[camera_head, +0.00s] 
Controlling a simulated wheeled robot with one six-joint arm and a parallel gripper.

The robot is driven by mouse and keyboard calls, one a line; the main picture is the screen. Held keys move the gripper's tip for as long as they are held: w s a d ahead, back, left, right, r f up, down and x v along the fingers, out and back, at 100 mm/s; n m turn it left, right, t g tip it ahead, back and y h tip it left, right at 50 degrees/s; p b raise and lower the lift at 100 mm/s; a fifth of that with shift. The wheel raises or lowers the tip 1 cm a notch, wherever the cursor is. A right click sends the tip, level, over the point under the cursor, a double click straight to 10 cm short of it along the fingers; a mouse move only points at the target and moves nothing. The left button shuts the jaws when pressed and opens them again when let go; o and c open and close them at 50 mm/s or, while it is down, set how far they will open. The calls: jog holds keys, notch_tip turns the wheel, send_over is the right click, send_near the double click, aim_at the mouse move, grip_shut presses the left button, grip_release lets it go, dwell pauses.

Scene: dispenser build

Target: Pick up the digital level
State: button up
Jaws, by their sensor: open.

— Exercise aim —
All the data must be duplicated exactly, with nothing added or removed.

— The answer —
[camera_head, +0.00s] 
Controlling a simulated wheeled robot with one six-joint arm and a parallel gripper.

The robot is driven by mouse and keyboard calls, one a line; the main picture is the screen. Held keys move the gripper's tip for as long as they are held: w s a d ahead, back, left, right, r f up, down and x v along the fingers, out and back, at 100 mm/s; n m turn it left, right, t g tip it ahead, back and y h tip it left, right at 50 degrees/s; p b raise and lower the lift at 100 mm/s; a fifth of that with shift. The wheel raises or lowers the tip 1 cm a notch, wherever the cursor is. A right click sends the tip, level, over the point under the cursor, a double click straight to 10 cm short of it along the fingers; a mouse move only points at the target and moves nothing. The left button shuts the jaws when pressed and opens them again when let go; o and c open and close them at 50 mm/s or, while it is down, set how far they will open. The calls: jog holds keys, notch_tip turns the wheel, send_over is the right click, send_near the double click, aim_at the mouse move, grip_shut presses the left button, grip_release lets it go, dwell pauses.

Scene: dispenser build

Target: Pick up the digital level
State: button up
Jaws, by their sensor: open.

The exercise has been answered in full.